Clare Hollingworth

Clare Hollingworth

Ur. 10.10.1911 Zm. 10.01.2017

Wspomnienie

Brytyjska dziennikarka jako pierwsza poinformowała świat, że zaczęła się II wojna światowa. Do historii przeszło to jako news stulecia. Od dziecka chciała pisać i interesowała się historią - z ojcem zwiedzała pola bitew w Anglii i Francji. Przed wojną wygrała stypendium UCL School of Slavonic and East European Studies w Londynie, potem pojechała do Zagrzebia uczyć się języka. Gdy w 1938 r. wskutek układu monachijskiego Niemcy odebrały Czechosłowacji Kraj Sudetów, Hollingworth przyjechała do Warszawy, by pomagać czeskim uciekinierom - między marcem a lipcem 1939 r. pomogła tysiącom osób w uzyskaniu brytyjskiej wizy.

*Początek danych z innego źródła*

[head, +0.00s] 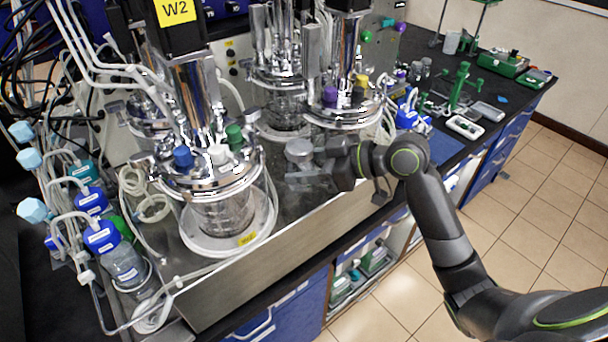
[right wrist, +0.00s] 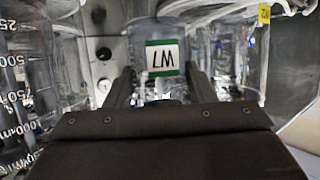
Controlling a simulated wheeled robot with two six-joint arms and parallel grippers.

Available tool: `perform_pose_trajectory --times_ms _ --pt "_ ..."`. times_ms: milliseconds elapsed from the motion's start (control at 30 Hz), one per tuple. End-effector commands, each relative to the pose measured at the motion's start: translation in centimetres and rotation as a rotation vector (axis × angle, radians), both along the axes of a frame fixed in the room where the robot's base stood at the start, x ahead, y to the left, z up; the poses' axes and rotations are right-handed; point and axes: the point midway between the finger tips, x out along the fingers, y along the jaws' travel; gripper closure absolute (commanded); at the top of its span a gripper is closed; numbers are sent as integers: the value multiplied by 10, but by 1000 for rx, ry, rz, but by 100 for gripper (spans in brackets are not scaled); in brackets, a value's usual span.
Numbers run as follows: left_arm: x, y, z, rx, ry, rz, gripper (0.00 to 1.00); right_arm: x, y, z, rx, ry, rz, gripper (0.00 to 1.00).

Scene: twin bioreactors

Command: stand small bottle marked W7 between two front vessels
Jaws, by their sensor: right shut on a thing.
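The small bottle marked W7 (right wrist: 162,57) shows in the right wrist view, its white label with green edges upside down in that picture. In the head view its grey cap (head: 299,149) shows between the near front vessel (head: 224,212) and the far front vessel (head: 342,116). My right gripper (head: 308,178) reaches in from the right and is shut on the bottle; its two fingers (right wrist: 160,86) flank the glass in the wrist view. Whether the bottle's base touches the metal tray is hidden. My left gripper is not in view.
The metal tray (head: 240,284) carries the vessels, with its raised front edge under my right arm. Tubing and blue-capped bottles (head: 103,236) crowd the left. Graduated glass (right wrist: 22,75) stands close at left in the wrist view. A green stand (head: 460,85) is at the back right.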

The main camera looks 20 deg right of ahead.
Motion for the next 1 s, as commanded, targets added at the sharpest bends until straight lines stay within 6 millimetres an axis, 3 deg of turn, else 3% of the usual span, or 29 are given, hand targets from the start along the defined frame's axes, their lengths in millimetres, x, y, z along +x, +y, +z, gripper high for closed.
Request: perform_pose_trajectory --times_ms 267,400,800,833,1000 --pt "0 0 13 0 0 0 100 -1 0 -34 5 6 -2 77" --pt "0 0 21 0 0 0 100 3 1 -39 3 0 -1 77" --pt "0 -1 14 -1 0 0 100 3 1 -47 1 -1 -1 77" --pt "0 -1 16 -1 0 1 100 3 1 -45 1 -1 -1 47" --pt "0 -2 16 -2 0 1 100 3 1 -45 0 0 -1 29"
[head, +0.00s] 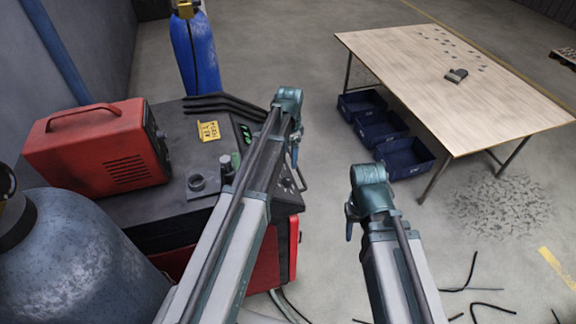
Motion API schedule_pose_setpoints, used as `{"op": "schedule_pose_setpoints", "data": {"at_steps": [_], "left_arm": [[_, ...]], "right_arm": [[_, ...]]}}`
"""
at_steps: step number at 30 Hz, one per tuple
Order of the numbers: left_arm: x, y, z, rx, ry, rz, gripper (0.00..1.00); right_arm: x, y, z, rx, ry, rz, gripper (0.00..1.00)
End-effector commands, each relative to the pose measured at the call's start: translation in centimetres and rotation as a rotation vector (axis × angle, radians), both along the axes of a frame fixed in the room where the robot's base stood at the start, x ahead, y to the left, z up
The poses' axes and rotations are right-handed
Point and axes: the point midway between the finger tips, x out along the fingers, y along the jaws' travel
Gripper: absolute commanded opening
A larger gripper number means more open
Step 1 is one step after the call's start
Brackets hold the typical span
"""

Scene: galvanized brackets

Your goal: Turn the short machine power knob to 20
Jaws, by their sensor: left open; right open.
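A red machine (95,148) with a carrying handle sits on a larger dark machine (180,180) with red lower sides. I cannot tell which is the short machine. The red machine's dark front face (156,136) is seen edge-on, so no knob setting is readable. The larger machine's sloping panel has green displays (246,133) and small dials (288,184), partly covered by my left arm. No number 20 is legible. My left gripper (295,152) is open beside this panel, partly hidden by its own wrist. My right gripper (350,222) is open over the floor, away from both machines.
A grey gas cylinder (70,255) stands at the lower left, a blue cylinder (196,55) behind the machines. A wooden table (450,85) and blue crates (380,128) stand at the right. Cables (490,290) lie on the floor at the lower right.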

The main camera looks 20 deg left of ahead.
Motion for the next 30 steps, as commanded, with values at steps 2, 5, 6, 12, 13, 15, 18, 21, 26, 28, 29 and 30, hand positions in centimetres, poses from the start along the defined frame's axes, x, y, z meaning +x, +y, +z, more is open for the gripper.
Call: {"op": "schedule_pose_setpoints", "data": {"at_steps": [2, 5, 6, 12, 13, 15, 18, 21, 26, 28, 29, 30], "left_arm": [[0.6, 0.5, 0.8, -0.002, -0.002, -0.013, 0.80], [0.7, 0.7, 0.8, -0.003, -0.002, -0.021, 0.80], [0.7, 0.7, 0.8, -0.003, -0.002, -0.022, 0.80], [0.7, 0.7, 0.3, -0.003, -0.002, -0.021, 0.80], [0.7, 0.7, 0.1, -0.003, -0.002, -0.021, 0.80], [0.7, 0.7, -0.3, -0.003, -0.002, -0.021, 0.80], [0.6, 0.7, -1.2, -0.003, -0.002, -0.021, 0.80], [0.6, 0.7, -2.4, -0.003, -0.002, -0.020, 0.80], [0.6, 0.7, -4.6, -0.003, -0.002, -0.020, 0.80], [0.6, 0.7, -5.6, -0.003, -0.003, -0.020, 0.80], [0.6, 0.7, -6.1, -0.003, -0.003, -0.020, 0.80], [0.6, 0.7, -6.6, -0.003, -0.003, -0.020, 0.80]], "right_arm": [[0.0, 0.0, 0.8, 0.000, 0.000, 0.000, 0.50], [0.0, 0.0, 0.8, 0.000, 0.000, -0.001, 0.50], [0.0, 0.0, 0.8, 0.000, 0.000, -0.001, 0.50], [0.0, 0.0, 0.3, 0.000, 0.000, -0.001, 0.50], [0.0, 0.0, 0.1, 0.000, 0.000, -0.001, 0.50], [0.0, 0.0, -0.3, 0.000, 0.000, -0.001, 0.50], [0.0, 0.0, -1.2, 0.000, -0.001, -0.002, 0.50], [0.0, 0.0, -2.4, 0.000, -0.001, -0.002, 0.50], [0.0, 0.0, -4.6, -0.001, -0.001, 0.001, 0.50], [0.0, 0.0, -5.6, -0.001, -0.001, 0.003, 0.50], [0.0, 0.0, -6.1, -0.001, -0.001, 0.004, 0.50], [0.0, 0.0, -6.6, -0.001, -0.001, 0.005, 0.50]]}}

W sierpniu zatrudnił ją Arthur Wilson, wydawca „Daily Telegraph". Hollingworth miała 27 lat i ledwie od tygodnia pracowała dla brytyjskiego dziennika, gdy została wysłana do relacjonowania wzrostu napięcia na granicy polsko-niemieckiej. „Tysiąc czołgów przemieszczonych na granicę z Polską. Doniesienia o dziesięciu dywizjach gotowych do szybkiego uderzenia" - głosił nagłówek w „Daily Telegraph" do jej korespondencji zamieszczonej pod koniec sierpnia i zgodnie z ówczesnymi zwyczajami niepodpisanej jej nazwiskiem. 1 września 1939 roku donosiła ze Śląska już o wejściu armii niemieckiej do Polski. Według anegdoty zadzwoniła z tą informacją do ambasady Zjednoczonego Królestwa w Warszawie. Wątpliwości wyrażane przez brytyjskiego dyplomatę rozwiała dopiero, gdy wystawiła słuchawkę za okno, żeby słychać było maszerujących żołnierzy i odgłosy pojazdów bojowych. W 2009 r. wspominała w wywiadzie: „Byłam wtedy bardzo, bardzo młoda. Pojechałam tam, żeby pisać o uchodźcach, ślepa, głucha i niema. Kiedy tam byłam, wojna po prostu się wydarzyła". W czasie wojny relacjonowała wydarzenia (przez telefon, by oszukać cenzurę) z Rumunii, Egiptu, Grecji, Turcji i Algierii, choć było jej trudniej niż kolegom po fachu - kobietom nie wydawano formalnych akredytacji dziennikarskich. Przez kolejne dziesięciolecia Hollingworth była korespondentką wojenną relacjonującą wydarzenia w Palestynie, Persji (jako pierwsza przeprowadziła wywiad z szachem Rezą Pahlavim), Algierii, Chinach i Wietnamie. W 1946 r. cudem uniknęła śmierci, gdy w jerozolimskim hotelu King David wybuchła bomba. Za swoją pracę była nagradzana cenionymi wyróżnieniami dziennikarskimi i Orderem Imperium Brytyjskiego. W ostatnich latach życia udzielała się w klubie korespondentów zagranicznych w Hongkongu (FCC), gdzie świętowała swoje 105. urodziny.